[Requirements] Output, please, every line from the line that holds "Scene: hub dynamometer" to the end, exactly as written.
## Start Supplied material
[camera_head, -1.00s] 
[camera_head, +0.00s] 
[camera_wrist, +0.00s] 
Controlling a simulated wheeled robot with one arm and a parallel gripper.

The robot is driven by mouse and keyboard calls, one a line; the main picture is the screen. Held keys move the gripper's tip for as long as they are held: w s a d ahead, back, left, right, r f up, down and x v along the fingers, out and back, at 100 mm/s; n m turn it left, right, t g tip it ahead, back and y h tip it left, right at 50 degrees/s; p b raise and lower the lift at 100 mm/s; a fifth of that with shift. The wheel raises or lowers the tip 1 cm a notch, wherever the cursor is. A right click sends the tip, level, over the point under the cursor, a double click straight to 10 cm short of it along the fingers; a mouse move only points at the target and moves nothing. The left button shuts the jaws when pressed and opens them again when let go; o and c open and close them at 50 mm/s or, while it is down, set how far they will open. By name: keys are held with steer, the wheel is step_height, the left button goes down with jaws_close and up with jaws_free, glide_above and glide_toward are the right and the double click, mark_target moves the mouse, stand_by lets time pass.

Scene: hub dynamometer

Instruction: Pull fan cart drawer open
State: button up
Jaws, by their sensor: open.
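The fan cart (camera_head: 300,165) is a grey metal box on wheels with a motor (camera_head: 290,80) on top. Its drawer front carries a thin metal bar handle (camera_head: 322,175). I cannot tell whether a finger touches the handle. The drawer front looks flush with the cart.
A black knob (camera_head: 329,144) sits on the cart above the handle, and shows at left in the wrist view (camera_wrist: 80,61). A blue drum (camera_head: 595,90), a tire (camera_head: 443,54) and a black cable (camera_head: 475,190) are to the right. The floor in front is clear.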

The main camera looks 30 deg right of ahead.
## End Supplied material
[Result below]
Scene: hub dynamometer

Instruction: Pull fan cart drawer open
State: button up
Jaws, by their sensor: open.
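The fan cart (camera_head: 300,165) is a grey metal box on wheels with a motor (camera_head: 290,80) on top. Its drawer front carries a thin metal bar handle (camera_head: 322,175). I cannot tell whether a finger touches the handle. The drawer front looks flush with the cart.
A black knob (camera_head: 329,144) sits on the cart above the handle, and shows at left in the wrist view (camera_wrist: 80,61). A blue drum (camera_head: 595,90), a tire (camera_head: 443,54) and a black cable (camera_head: 475,190) are to the right. The floor in front is clear.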

The main camera looks 30 deg right of ahead.

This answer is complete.